▶ _What the exercise asks_: Filter the records for lines holding the string "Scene".

******

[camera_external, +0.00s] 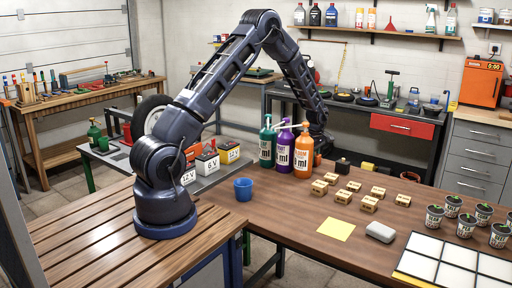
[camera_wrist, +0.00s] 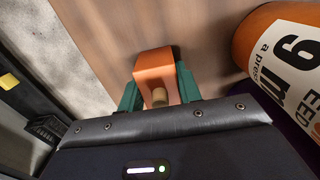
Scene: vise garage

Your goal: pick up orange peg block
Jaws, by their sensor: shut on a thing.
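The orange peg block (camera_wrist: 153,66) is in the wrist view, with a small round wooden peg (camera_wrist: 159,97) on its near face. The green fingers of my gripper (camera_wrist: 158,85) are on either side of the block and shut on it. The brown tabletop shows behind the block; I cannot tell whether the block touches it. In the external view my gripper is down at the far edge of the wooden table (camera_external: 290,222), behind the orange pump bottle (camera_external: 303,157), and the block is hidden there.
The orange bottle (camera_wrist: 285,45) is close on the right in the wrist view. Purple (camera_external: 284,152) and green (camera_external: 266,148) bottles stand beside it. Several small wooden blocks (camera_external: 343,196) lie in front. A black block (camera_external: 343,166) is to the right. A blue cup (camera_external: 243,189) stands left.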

******

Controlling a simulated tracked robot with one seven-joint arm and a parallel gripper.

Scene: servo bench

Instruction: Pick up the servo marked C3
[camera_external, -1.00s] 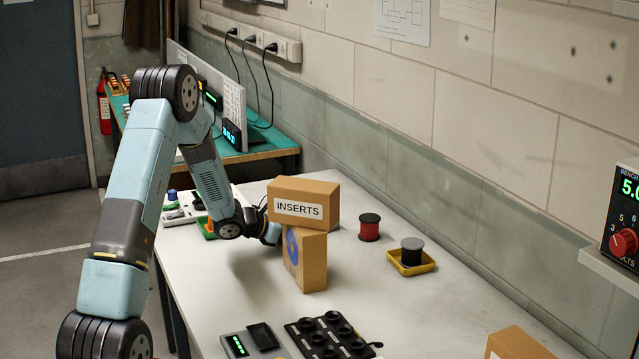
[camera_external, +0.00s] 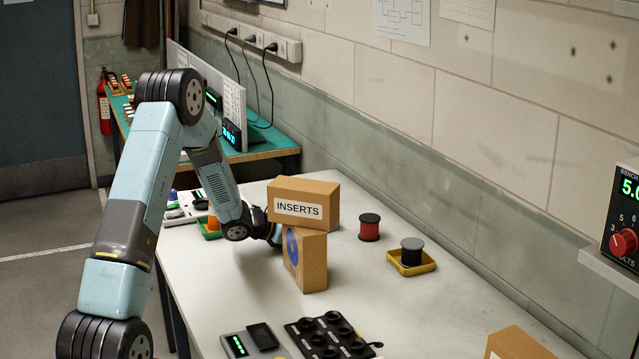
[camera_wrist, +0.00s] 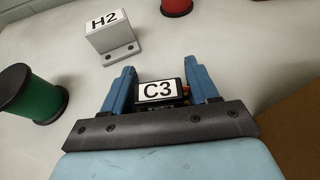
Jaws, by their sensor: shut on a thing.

******

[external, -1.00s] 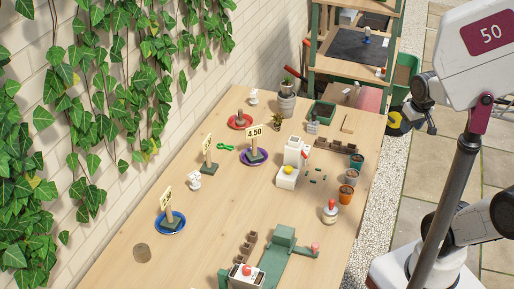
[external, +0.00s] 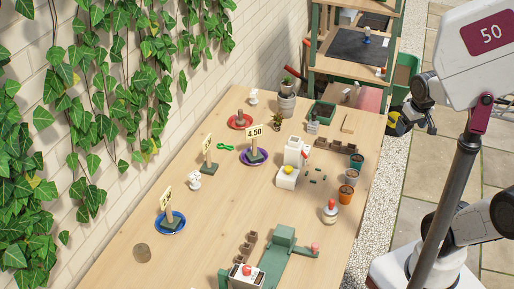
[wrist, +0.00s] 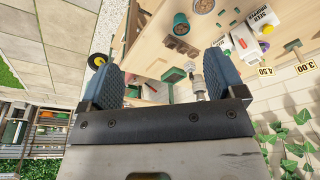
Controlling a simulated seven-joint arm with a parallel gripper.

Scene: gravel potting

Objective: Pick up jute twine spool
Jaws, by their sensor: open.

******

▶ _Written solution_:
Scene: vise garage
Scene: servo bench
Scene: gravel potting

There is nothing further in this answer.